_Your instructions_
Produce an exact copy of the lines below that run from the line containing "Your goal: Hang" to the line containing "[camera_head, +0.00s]", inclusive; any picture is omitted.

************

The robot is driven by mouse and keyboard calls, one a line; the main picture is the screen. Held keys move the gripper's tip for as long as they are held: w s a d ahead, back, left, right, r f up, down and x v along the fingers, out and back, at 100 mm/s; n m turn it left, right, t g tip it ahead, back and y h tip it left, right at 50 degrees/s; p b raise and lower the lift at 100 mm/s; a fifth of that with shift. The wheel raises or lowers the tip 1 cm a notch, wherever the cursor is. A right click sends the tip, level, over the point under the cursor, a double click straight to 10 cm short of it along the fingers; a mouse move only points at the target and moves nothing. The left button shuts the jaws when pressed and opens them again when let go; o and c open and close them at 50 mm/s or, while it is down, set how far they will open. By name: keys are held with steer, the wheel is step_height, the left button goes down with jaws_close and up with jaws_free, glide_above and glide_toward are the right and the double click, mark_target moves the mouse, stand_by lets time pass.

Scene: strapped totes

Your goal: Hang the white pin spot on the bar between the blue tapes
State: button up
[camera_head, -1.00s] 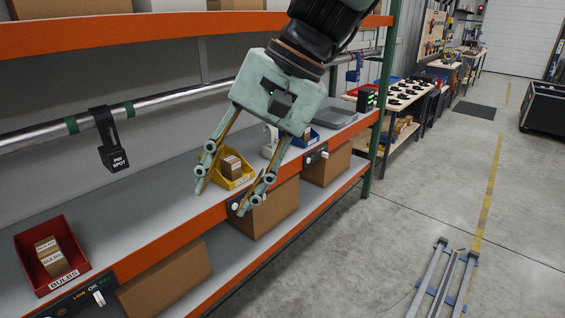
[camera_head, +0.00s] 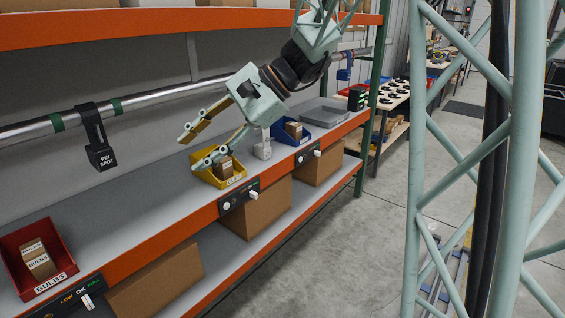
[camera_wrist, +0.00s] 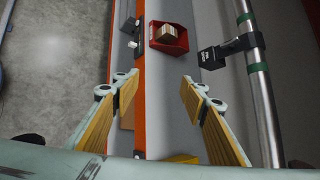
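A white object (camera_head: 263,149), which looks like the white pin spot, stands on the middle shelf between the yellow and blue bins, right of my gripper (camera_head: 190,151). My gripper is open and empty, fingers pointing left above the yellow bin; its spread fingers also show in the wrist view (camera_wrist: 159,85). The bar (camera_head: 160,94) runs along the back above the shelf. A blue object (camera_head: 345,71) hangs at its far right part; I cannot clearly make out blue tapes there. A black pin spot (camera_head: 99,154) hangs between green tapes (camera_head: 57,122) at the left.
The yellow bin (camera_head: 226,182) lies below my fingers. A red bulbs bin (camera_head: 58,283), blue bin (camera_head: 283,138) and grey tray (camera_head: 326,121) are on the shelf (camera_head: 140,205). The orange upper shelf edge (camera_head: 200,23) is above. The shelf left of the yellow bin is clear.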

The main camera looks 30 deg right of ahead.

************

_Completed task_
Your goal: Hang the white pin spot on the bar between the blue tapes
State: button up
[camera_head, -1.00s] 
[camera_head, +0.00s] 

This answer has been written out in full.